— start Provided material —

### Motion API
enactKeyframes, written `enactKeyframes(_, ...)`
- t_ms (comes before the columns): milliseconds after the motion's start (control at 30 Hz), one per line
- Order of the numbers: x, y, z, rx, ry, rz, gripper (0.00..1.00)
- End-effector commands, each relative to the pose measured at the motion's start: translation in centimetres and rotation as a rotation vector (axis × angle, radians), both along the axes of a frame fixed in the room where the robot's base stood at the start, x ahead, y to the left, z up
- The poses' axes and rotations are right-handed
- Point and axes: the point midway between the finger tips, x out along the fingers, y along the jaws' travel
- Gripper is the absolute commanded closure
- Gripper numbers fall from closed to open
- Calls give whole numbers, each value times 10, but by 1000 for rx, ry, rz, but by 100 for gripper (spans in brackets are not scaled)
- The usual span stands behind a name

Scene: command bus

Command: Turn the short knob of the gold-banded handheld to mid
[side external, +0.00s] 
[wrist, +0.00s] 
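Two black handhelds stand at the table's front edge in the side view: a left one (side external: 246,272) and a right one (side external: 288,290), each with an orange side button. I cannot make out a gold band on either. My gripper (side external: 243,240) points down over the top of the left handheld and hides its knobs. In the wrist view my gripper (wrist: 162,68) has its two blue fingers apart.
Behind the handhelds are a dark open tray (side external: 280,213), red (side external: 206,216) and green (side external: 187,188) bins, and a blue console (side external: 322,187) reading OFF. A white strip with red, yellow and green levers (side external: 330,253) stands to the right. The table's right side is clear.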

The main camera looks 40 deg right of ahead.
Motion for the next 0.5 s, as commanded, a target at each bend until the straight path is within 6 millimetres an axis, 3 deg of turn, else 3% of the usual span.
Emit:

— end Provided material —

Instructions to follow =
Set down all of the data above, word for word.

Response to this task =
### Motion API
enactKeyframes, written `enactKeyframes(_, ...)`
- t_ms (comes before the columns): milliseconds after the motion's start (control at 30 Hz), one per line
- Order of the numbers: x, y, z, rx, ry, rz, gripper (0.00..1.00)
- End-effector commands, each relative to the pose measured at the motion's start: translation in centimetres and rotation as a rotation vector (axis × angle, radians), both along the axes of a frame fixed in the room where the robot's base stood at the start, x ahead, y to the left, z up
- The poses' axes and rotations are right-handed
- Point and axes: the point midway between the finger tips, x out along the fingers, y along the jaws' travel
- Gripper is the absolute commanded closure
- Gripper numbers fall from closed to open
- Calls give whole numbers, each value times 10, but by 1000 for rx, ry, rz, but by 100 for gripper (spans in brackets are not scaled)
- The usual span stands behind a name

Scene: command bus

Command: Turn the short knob of the gold-banded handheld to mid
[side external, +0.00s] 
[wrist, +0.00s] 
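Two black handhelds stand at the table's front edge in the side view: a left one (side external: 246,272) and a right one (side external: 288,290), each with an orange side button. I cannot make out a gold band on either. My gripper (side external: 243,240) points down over the top of the left handheld and hides its knobs. In the wrist view my gripper (wrist: 162,68) has its two blue fingers apart.
Behind the handhelds are a dark open tray (side external: 280,213), red (side external: 206,216) and green (side external: 187,188) bins, and a blue console (side external: 322,187) reading OFF. A white strip with red, yellow and green levers (side external: 330,253) stands to the right. The table's right side is clear.

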The main camera looks 40 deg right of ahead.
Motion for the next 0.5 s, as commanded, a target at each bend until the straight path is within 6 millimetres an axis, 3 deg of turn, else 3% of the usual span.
Emit:

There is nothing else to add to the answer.